Vay be ne uzun yazmışım, buraya kadar sabırla geldiyseniz Çelinç 4'e geçelim bari:
-Etrafındakiler hangi sorunun çözümü için sana gelirler:
-En çok organizasyon için başvurulur bana. Bir toplantı mı olacak, arkadaşlar arası bir buluşma mı sağlanacak, bir kutlama mı yapılacak, genelde benim düzenlemem beklenir.
-Yine sanatsal faaliyetler çoğunlukla benden sorulur; sinema, tiyatro, bale, opera, nerede, ne zaman, seanslar, fiyatlar hakkında başvuru kaynağıyımdır.
-Ve siz de tahmin edersiniz ki kitaplar. Kitap tavsiyesi isteyen, kitap ödünç almak isteyen için resimdeki Lucy'nin yerine beni koyabilirsiniz, hem de ücretsiz olarak :)
-Bir de küçük çaplı sağlık hizmeti veririm hiç istemediğim halde, genellikle teşhislerim doğru çıkar, insanları rahatlatırım, tahlillerini okuyup yorumlayabilirim.

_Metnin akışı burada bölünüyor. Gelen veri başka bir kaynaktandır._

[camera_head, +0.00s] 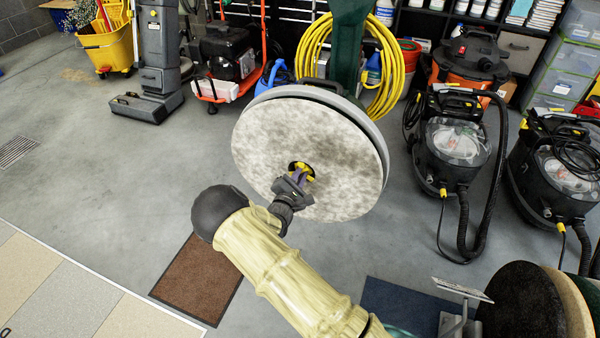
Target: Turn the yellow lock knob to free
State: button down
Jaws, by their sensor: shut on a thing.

Evet, 4. günü de tamamladık. Dünkü sorunun cevabındaki ironiyi anlamamış bir takipçi demeyeceğim, zira takipçilerim beni iyi kötü tanımıştır, sıradan bir okuyucu bana bir yorum yazmış adsız olarak ve "Üff ne pis bir ego" demiş. Birazdan egomu kuru temizlemeciye götüreceğim, bunu da buradan duyurayım da rahatlasın. Haydi kalın sağlıcakla...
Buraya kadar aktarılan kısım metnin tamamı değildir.